Extracted entries:
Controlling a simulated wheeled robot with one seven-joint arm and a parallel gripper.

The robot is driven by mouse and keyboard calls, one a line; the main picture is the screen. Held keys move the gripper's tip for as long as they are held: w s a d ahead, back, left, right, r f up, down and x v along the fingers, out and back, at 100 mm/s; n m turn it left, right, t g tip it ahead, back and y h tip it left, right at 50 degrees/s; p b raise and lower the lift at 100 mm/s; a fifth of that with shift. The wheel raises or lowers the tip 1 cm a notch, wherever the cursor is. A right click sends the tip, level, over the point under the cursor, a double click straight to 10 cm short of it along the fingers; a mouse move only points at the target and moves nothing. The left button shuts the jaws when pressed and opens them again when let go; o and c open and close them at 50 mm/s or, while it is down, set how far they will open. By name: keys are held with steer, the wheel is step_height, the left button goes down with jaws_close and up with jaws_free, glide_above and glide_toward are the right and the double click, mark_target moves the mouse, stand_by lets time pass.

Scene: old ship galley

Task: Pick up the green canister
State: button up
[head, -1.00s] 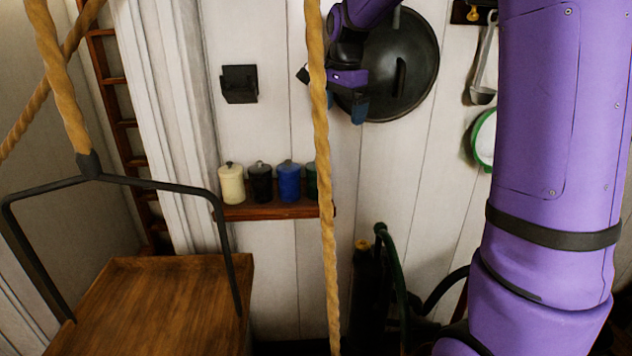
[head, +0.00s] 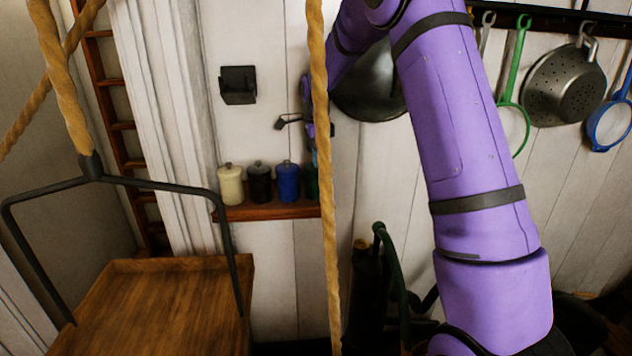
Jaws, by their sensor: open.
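The green canister (head: 311,187) stands at the right end of a small wooden wall shelf (head: 265,212). It is dark green and mostly hidden behind the hanging rope, with only a narrow strip showing. My gripper (head: 313,157) is open and hangs just above the canister, partly hidden by the same rope. I cannot tell whether its fingers touch or straddle the canister. To the left on the shelf stand a blue canister (head: 288,183), a black canister (head: 259,183) and a cream canister (head: 230,185).
A thick rope (head: 322,120) hangs in front of the shelf's right end. A wooden tray (head: 165,300) hangs at lower left from a dark metal frame (head: 150,184). A large pan lid (head: 372,95) and a colander (head: 565,85) hang on the wall.

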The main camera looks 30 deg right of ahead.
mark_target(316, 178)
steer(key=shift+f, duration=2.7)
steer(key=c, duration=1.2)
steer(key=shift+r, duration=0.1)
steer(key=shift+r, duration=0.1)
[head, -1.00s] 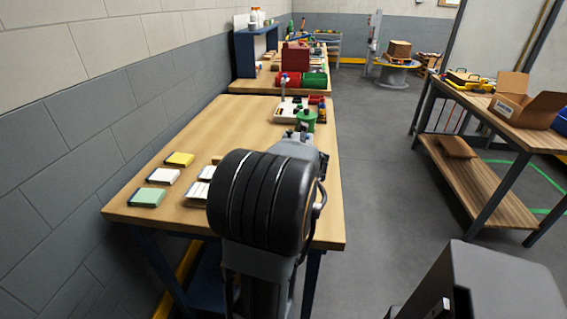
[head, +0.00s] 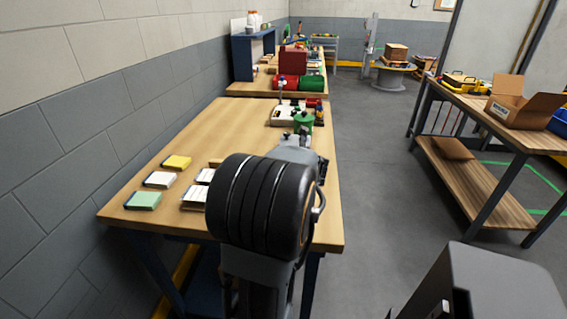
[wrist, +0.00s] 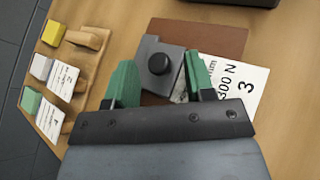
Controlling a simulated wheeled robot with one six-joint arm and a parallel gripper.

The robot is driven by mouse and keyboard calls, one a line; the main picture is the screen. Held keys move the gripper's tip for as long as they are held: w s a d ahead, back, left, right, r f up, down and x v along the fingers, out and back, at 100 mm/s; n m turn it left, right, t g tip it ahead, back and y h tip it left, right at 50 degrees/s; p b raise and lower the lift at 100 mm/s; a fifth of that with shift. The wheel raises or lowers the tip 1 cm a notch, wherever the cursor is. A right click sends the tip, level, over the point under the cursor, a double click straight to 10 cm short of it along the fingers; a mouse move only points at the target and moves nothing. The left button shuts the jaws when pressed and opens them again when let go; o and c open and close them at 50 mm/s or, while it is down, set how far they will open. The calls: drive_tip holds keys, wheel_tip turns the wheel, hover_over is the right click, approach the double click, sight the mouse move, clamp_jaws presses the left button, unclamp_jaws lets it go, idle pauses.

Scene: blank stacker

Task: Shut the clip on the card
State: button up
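In the wrist view my gripper (wrist: 161,82) has its two green fingers spread apart, with a gap between them. A grey clip plate with a round black knob (wrist: 159,64) lies just beyond and between the fingertips, on a brown board (wrist: 223,38). The white card (wrist: 248,82), printed "300 N 3", lies at the right, partly behind the right finger. Whether the clip presses on the card is hidden by that finger. In the head view my arm hides the clip and the card.
At the wrist view's left, a wooden rack (wrist: 91,68) holds pale cards beside yellow, white and green blocks. In the head view, a white tray (head: 284,117) stands farther back on the bench (head: 232,125). The grey wall (head: 60,150) borders the bench's left.

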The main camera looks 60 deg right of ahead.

Requirements: Return the entries unchanged, save for the pictures, which do not belong in the copy.

Exercise result:
Controlling a simulated wheeled robot with one seven-joint arm and a parallel gripper.

The robot is driven by mouse and keyboard calls, one a line; the main picture is the screen. Held keys move the gripper's tip for as long as they are held: w s a d ahead, back, left, right, r f up, down and x v along the fingers, out and back, at 100 mm/s; n m turn it left, right, t g tip it ahead, back and y h tip it left, right at 50 degrees/s; p b raise and lower the lift at 100 mm/s; a fifth of that with shift. The wheel raises or lowers the tip 1 cm a notch, wherever the cursor is. A right click sends the tip, level, over the point under the cursor, a double click straight to 10 cm short of it along the fingers; a mouse move only points at the target and moves nothing. The left button shuts the jaws when pressed and opens them again when let go; o and c open and close them at 50 mm/s or, while it is down, set how far they will open. By name: keys are held with steer, the wheel is step_height, the left button goes down with jaws_close and up with jaws_free, glide_above and glide_toward are the right and the double click, mark_target moves the mouse, stand_by lets time pass.

Scene: old ship galley

Task: Pick up the green canister
State: button up
[head, -1.00s] 
[head, +0.00s] 
Jaws, by their sensor: open.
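The green canister (head: 311,187) stands at the right end of a small wooden wall shelf (head: 265,212). It is dark green and mostly hidden behind the hanging rope, with only a narrow strip showing. My gripper (head: 313,157) is open and hangs just above the canister, partly hidden by the same rope. I cannot tell whether its fingers touch or straddle the canister. To the left on the shelf stand a blue canister (head: 288,183), a black canister (head: 259,183) and a cream canister (head: 230,185).
A thick rope (head: 322,120) hangs in front of the shelf's right end. A wooden tray (head: 165,300) hangs at lower left from a dark metal frame (head: 150,184). A large pan lid (head: 372,95) and a colander (head: 565,85) hang on the wall.

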The main camera looks 30 deg right of ahead.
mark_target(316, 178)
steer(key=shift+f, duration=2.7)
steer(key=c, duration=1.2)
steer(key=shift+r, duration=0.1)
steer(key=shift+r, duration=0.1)
[head, -1.00s] 
[head, +0.00s] 
[wrist, +0.00s] 
Controlling a simulated wheeled robot with one six-joint arm and a parallel gripper.

The robot is driven by mouse and keyboard calls, one a line; the main picture is the screen. Held keys move the gripper's tip for as long as they are held: w s a d ahead, back, left, right, r f up, down and x v along the fingers, out and back, at 100 mm/s; n m turn it left, right, t g tip it ahead, back and y h tip it left, right at 50 degrees/s; p b raise and lower the lift at 100 mm/s; a fifth of that with shift. The wheel raises or lowers the tip 1 cm a notch, wherever the cursor is. A right click sends the tip, level, over the point under the cursor, a double click straight to 10 cm short of it along the fingers; a mouse move only points at the target and moves nothing. The left button shuts the jaws when pressed and opens them again when let go; o and c open and close them at 50 mm/s or, while it is down, set how far they will open. The calls: drive_tip holds keys, wheel_tip turns the wheel, hover_over is the right click, approach the double click, sight the mouse move, clamp_jaws presses the left button, unclamp_jaws lets it go, idle pauses.

Scene: blank stacker

Task: Shut the clip on the card
State: button up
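In the wrist view my gripper (wrist: 161,82) has its two green fingers spread apart, with a gap between them. A grey clip plate with a round black knob (wrist: 159,64) lies just beyond and between the fingertips, on a brown board (wrist: 223,38). The white card (wrist: 248,82), printed "300 N 3", lies at the right, partly behind the right finger. Whether the clip presses on the card is hidden by that finger. In the head view my arm hides the clip and the card.
At the wrist view's left, a wooden rack (wrist: 91,68) holds pale cards beside yellow, white and green blocks. In the head view, a white tray (head: 284,117) stands farther back on the bench (head: 232,125). The grey wall (head: 60,150) borders the bench's left.

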The main camera looks 60 deg right of ahead.

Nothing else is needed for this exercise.